In her video testimony, Freeman, who is known to her customers and friends by the name "Miss Ruby," said "I've lost my name, and I've lost my reputation."
"I've lost my sense of security, all because a group of people starting with No. 45 and his ally, Rudy Giuliani, decided to scapegoat me and my daughter, Shaye, to push their own lies about how the presidential election was stolen," Freeman said.
For a while, she said, she even lost her home.
"Around the week of Jan. 6, the FBI informed me that I needed to leave my home for safety, and I left my home for safety around that time," Freeman said. "I stayed away from my home for approximately two months. It was horrible. I felt homeless.
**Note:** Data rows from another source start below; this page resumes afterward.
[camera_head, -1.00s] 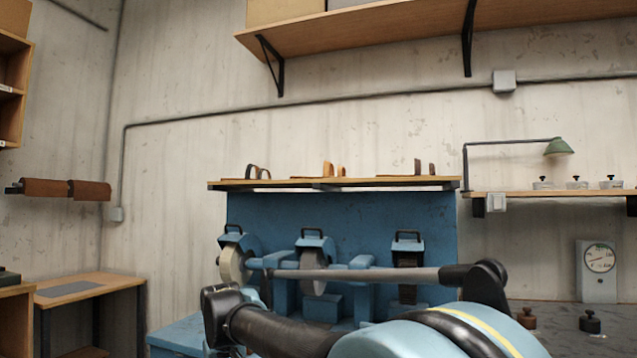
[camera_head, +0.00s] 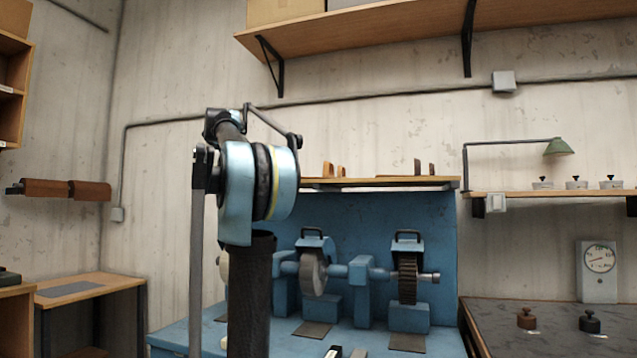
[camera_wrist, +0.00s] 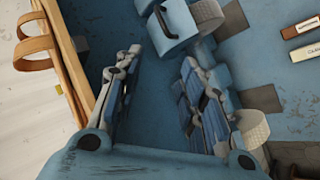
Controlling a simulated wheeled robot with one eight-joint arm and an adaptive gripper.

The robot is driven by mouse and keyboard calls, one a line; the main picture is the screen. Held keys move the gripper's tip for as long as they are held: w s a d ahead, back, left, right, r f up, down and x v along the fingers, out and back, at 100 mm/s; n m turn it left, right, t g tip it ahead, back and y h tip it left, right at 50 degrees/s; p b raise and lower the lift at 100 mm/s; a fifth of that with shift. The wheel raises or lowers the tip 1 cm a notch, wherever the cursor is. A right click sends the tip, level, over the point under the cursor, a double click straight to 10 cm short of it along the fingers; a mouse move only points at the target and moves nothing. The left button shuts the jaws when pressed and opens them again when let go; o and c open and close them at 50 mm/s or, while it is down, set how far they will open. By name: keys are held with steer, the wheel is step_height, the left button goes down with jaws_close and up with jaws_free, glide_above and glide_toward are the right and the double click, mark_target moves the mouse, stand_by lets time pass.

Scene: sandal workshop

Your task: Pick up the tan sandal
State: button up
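The tan sandal (camera_head: 328,171) is on the wooden shelf (camera_head: 405,181) above the blue machine, its tan straps standing up. In the wrist view, a pair of tan strap loops, which look like this sandal (camera_wrist: 36,43), stand on the shelf at the upper left. My gripper (camera_wrist: 160,58) is open and empty in the wrist view, its two fingers well apart. The sandal lies left of the fingers, apart from them. In the head view I cannot make out the gripper; my arm stands in front of the shelf's left part.
Below are the blue grinding machine (camera_head: 350,220) with wheels and a handled guard (camera_wrist: 165,25) near my fingers. Two small blocks, brown (camera_wrist: 303,25) and white (camera_wrist: 306,50), lie on the blue surface. A green lamp (camera_head: 558,147) is at right.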

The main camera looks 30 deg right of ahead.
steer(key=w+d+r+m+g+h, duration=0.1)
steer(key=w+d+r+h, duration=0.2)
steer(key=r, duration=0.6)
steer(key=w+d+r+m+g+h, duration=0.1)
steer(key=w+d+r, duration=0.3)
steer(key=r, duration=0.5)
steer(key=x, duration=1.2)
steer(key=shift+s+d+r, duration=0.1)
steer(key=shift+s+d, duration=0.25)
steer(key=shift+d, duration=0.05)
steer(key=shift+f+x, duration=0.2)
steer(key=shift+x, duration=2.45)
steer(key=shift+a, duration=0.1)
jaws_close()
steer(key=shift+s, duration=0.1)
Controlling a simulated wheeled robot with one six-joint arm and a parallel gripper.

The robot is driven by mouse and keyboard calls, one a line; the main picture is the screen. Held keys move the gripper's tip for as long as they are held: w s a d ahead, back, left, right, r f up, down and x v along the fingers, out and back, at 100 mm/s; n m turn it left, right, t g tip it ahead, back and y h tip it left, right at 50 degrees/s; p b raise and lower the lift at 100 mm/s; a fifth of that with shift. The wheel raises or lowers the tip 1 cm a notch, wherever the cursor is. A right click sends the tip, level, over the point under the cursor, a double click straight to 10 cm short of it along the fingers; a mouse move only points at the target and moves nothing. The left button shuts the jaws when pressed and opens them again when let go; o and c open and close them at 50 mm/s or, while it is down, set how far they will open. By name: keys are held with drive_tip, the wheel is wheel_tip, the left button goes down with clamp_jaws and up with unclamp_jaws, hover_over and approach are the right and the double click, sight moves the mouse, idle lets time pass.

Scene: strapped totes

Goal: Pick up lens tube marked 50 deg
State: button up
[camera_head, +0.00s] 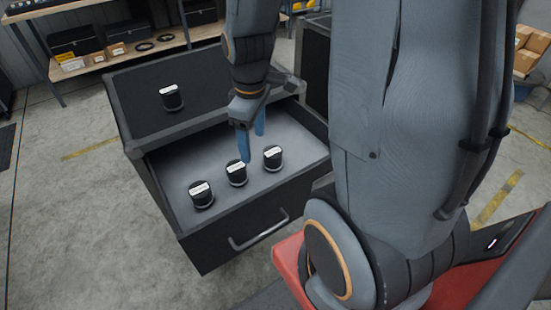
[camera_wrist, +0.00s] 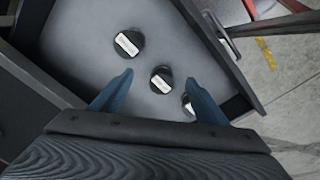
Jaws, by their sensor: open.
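Three black lens tubes with white labels stand in a row in the open drawer: a left one (camera_head: 201,195), a middle one (camera_head: 237,173) and a right one (camera_head: 273,158). Another lens tube (camera_head: 172,97) stands on top of the cabinet. The label writing is too small to read, so I cannot tell which is marked 50 deg. My gripper (camera_head: 252,146), with blue fingers, is open and empty above the drawer, close to the middle and right tubes. In the wrist view, one tube (camera_wrist: 161,80) shows between the fingertips, one (camera_wrist: 129,43) lies further off, and one (camera_wrist: 189,103) is partly hidden by the right finger.
The grey drawer (camera_head: 170,165) is pulled out of the black cabinet (camera_head: 135,90), with walls around the tubes and a handle (camera_head: 258,232) on its front. A shelf (camera_head: 125,58) with boxes stands behind. Floor at the left is clear.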

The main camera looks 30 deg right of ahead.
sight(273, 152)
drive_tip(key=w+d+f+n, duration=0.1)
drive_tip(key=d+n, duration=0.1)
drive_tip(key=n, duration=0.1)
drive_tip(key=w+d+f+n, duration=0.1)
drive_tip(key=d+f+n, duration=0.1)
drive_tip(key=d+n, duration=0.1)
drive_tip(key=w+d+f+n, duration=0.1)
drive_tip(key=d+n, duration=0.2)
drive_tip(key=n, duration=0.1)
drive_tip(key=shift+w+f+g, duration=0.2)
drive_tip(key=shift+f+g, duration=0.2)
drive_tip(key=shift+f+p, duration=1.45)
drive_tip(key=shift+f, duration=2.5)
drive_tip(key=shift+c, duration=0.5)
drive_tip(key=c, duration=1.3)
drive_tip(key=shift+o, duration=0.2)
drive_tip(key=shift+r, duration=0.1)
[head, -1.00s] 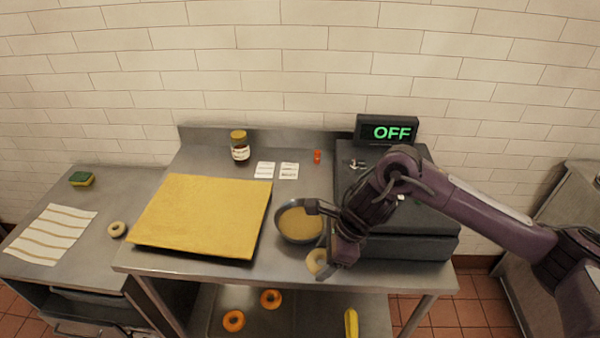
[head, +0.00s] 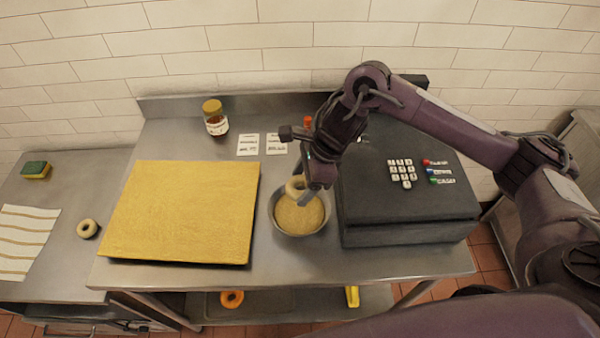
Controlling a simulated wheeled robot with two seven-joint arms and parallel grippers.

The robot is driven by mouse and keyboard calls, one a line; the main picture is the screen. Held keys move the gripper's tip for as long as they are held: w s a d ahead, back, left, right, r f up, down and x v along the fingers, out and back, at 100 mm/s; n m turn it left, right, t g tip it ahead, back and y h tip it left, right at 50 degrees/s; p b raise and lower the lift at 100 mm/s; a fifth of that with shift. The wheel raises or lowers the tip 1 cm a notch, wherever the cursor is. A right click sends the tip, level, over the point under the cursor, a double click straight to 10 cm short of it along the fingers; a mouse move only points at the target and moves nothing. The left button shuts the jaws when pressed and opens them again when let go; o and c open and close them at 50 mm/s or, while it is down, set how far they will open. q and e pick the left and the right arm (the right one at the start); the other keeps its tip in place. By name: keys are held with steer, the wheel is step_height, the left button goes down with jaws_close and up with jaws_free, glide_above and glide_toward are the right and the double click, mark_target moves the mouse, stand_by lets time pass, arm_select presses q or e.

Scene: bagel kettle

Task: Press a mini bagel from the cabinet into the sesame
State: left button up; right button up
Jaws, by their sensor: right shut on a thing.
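A pale mini bagel (head: 294,187) is held by my right gripper (head: 301,192), which is shut on it. The bagel is tilted and appears over the back part of the metal bowl (head: 275,224) of sesame (head: 300,217). I cannot tell whether it touches the sesame. The fingers hide part of the bagel and of the bowl's back rim. Another mini bagel (head: 87,228) lies on the left counter. My left gripper is not in view.
A yellow board (head: 182,212) lies left of the bowl, and a dark cash register (head: 405,190) stands close on its right. A jar (head: 215,118) and two white cards (head: 262,144) are behind. An orange ring (head: 231,299) is on the lower shelf.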

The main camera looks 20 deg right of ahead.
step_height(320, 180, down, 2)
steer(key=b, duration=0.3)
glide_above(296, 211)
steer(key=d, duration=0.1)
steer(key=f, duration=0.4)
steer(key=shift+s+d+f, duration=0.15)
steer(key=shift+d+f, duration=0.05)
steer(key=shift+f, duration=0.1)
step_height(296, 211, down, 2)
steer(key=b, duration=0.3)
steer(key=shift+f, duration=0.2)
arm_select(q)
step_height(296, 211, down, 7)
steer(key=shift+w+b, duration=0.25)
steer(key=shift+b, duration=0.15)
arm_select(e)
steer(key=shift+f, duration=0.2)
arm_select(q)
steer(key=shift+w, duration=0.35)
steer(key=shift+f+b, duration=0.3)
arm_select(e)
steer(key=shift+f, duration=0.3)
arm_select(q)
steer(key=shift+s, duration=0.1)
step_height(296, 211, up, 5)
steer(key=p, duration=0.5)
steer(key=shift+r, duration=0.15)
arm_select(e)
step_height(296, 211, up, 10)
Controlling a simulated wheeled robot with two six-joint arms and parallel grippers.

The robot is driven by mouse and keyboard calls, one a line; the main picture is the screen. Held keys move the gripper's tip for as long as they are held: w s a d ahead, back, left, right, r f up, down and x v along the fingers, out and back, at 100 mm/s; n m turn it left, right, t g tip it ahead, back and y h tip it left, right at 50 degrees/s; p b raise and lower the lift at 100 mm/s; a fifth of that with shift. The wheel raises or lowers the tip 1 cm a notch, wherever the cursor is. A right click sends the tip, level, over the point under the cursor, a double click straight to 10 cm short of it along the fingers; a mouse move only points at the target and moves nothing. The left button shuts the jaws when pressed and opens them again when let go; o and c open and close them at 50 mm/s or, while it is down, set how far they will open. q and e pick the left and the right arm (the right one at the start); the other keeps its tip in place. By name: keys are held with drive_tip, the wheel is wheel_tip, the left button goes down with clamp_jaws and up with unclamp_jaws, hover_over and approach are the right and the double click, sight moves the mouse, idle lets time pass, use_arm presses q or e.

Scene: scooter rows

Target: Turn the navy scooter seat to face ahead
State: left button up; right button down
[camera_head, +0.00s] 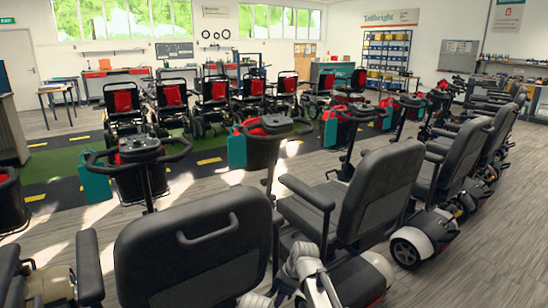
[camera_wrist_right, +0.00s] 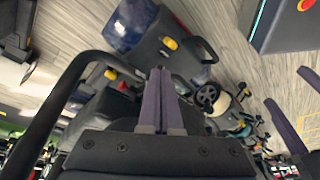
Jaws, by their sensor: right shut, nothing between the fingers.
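No seat shows a clearly navy colour in the head view; the nearest seats look dark grey or black. One high seat back (camera_head: 195,250) stands close in front, its rear side toward me. A second seat back (camera_head: 385,190) stands to its right, angled, with an armrest (camera_head: 306,191) on its left. In the right wrist view my right gripper (camera_wrist_right: 160,72) is shut and empty. A dark navy scooter part (camera_wrist_right: 133,27) lies beyond the fingertips; I cannot tell whether it is a seat. My left gripper is not in view.
More scooters with dark seats (camera_head: 497,130) run back along the right. A tiller with handlebars (camera_head: 140,150) stands front left, and a teal-and-red basket (camera_head: 240,150) further back. Several wheelchairs with red seats (camera_head: 215,92) line the back. Wooden floor is free at lower right.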

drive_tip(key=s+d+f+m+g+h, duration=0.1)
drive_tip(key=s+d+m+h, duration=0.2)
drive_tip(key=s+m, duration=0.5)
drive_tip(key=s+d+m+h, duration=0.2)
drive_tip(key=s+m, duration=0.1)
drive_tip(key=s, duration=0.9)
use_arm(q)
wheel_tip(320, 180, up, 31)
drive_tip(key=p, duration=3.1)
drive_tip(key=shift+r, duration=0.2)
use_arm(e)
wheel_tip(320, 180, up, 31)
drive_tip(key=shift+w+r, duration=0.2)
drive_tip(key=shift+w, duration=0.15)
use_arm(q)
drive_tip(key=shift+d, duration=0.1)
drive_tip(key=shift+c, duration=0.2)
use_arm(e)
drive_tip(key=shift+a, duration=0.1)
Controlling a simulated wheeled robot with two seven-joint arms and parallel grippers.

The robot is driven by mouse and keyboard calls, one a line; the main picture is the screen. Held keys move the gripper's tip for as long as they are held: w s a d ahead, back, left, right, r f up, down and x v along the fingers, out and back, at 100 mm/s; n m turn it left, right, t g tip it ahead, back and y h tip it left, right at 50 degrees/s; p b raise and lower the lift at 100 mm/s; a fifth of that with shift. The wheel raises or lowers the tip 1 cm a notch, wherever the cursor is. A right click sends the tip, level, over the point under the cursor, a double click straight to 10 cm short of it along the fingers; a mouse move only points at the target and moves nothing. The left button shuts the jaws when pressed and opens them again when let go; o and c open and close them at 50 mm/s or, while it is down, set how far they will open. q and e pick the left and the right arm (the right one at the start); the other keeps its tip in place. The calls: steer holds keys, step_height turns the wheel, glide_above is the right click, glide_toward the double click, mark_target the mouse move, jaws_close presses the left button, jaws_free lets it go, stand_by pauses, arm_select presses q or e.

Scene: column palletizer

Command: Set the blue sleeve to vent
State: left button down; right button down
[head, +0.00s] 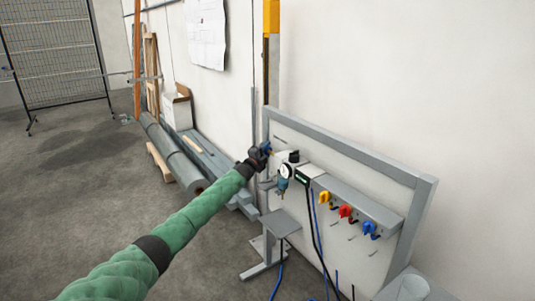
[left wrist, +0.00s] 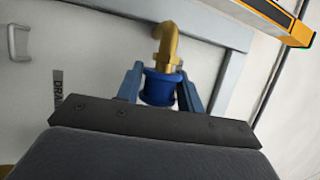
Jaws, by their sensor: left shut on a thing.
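The blue sleeve (left wrist: 159,88) shows in the left wrist view below a brass elbow pipe (left wrist: 172,44). My left gripper (head: 267,148) is shut on the sleeve; in the left wrist view its two blue fingers (left wrist: 159,82) stand on either side of it. In the head view the gripper is at the left end of the grey-framed panel, and I cannot make out the sleeve apart from it. A dark label (left wrist: 57,92) reading "DRA", partly hidden, is left of the sleeve. No vent mark is readable. My right gripper is out of view.
Right of my gripper are a round gauge (head: 285,171) and a dark box with a green display (head: 303,177). Yellow (head: 324,197), red (head: 346,211) and blue (head: 370,228) handles follow along the panel. A small grey shelf (head: 280,222) stands below, with hanging hoses.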

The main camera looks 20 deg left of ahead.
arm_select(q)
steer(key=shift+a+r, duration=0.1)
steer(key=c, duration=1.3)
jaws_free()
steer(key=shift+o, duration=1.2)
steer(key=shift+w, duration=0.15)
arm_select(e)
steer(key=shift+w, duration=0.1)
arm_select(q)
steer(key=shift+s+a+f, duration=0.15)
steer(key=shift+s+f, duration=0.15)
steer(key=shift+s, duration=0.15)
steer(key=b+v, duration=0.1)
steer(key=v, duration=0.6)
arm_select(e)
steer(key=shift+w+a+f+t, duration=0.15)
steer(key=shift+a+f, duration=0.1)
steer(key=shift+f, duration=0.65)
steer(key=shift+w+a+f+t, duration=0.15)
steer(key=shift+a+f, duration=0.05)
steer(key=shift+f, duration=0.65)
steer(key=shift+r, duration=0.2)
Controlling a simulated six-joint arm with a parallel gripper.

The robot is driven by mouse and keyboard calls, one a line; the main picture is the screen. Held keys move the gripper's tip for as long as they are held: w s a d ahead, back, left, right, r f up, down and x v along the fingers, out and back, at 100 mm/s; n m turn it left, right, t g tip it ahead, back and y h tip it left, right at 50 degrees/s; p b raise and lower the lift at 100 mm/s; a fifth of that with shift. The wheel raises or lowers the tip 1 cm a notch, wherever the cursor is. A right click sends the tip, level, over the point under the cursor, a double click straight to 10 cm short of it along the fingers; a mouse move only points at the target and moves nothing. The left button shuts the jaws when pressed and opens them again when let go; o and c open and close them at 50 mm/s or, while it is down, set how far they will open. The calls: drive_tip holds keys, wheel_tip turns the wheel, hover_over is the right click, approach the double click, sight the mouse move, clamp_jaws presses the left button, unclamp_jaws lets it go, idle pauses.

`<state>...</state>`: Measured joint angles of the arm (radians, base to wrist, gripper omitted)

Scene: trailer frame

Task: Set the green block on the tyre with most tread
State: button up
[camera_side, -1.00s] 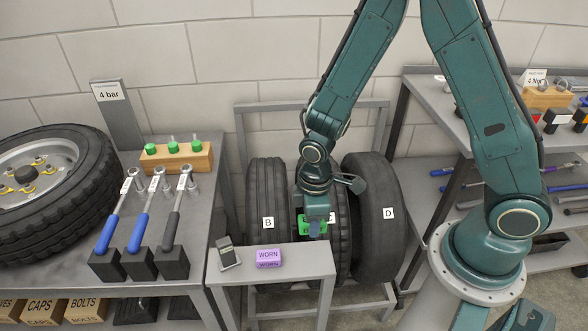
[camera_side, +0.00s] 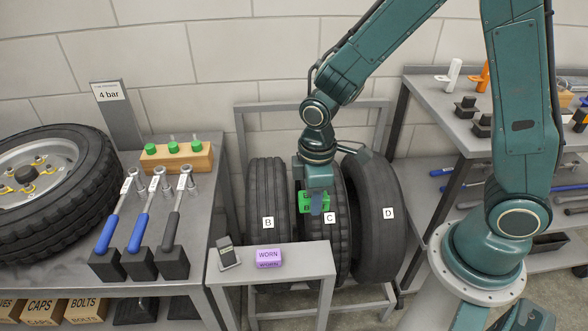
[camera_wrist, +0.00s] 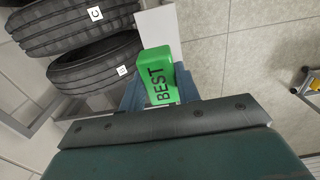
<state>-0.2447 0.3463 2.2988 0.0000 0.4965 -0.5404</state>
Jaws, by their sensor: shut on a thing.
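The green block (camera_wrist: 160,75), marked BEST, is held between the jaws of my gripper (camera_wrist: 158,95). In the side view the green block (camera_side: 305,203) hangs in my gripper (camera_side: 316,203) in front of the tread of tyre C (camera_side: 341,225); whether they touch I cannot tell. Tyre C shows a blocky tread edge. Tyre B (camera_side: 266,190), left of it, shows grooves running around it. Tyre D (camera_side: 382,185), on the right, looks smooth. My gripper hides part of tyre C. The wrist view shows two tyres (camera_wrist: 75,25) at upper left.
A small grey table (camera_side: 298,262) in front of the tyres holds a purple WORN block (camera_side: 268,258) and a small gauge (camera_side: 228,252). The rack's grey frame (camera_side: 300,106) stands behind the tyres. A left bench holds tools and a wheel (camera_side: 55,195).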

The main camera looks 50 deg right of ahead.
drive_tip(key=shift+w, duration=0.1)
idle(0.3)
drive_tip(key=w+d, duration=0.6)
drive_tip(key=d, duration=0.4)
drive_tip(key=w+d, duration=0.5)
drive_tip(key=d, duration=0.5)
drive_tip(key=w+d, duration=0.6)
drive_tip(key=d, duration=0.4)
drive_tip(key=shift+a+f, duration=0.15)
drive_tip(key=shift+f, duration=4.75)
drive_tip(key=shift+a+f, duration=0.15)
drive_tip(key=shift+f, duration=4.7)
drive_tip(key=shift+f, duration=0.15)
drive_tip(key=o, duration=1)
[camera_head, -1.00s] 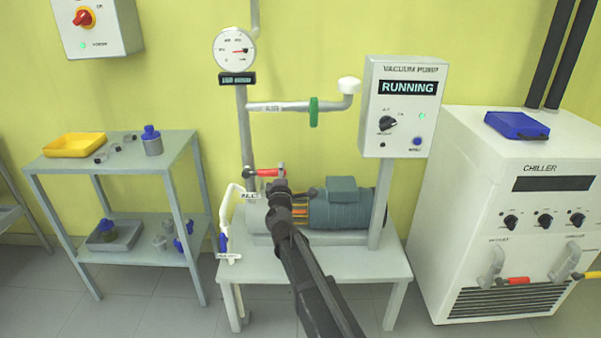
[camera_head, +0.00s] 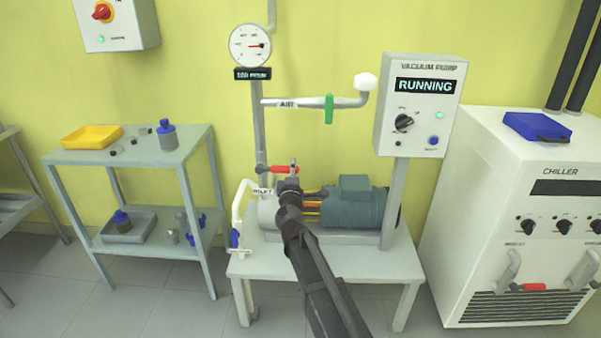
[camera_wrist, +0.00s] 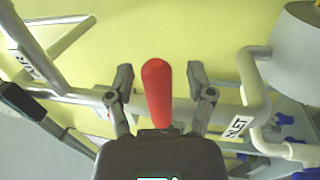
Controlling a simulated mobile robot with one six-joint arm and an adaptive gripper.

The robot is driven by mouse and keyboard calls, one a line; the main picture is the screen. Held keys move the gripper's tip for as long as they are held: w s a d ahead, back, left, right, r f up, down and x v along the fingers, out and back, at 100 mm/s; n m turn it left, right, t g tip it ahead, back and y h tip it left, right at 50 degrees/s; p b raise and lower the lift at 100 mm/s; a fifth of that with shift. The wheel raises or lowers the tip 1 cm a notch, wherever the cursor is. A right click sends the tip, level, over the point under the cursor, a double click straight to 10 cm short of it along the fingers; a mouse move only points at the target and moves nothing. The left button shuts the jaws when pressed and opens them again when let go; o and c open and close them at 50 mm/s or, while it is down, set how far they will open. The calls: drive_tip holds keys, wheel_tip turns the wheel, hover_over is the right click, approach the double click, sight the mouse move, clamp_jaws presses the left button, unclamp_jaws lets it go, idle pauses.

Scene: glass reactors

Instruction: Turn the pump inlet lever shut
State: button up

I felt, you know, I can't believe — I can't believe this person has caused this much damage to me and my family, to have to leave my home."
In his closing statement, Schiff invoked Freeman's remark that that Trump was supposed to be the president of every American, not target them.
“If the most powerful person in the world can bring the full weight of the presidency down on an ordinary citizen who was merely doing her job with a lie as big and as heavy as a mountain, who among us is safe?” Schiff said. “None of us is. None of us.”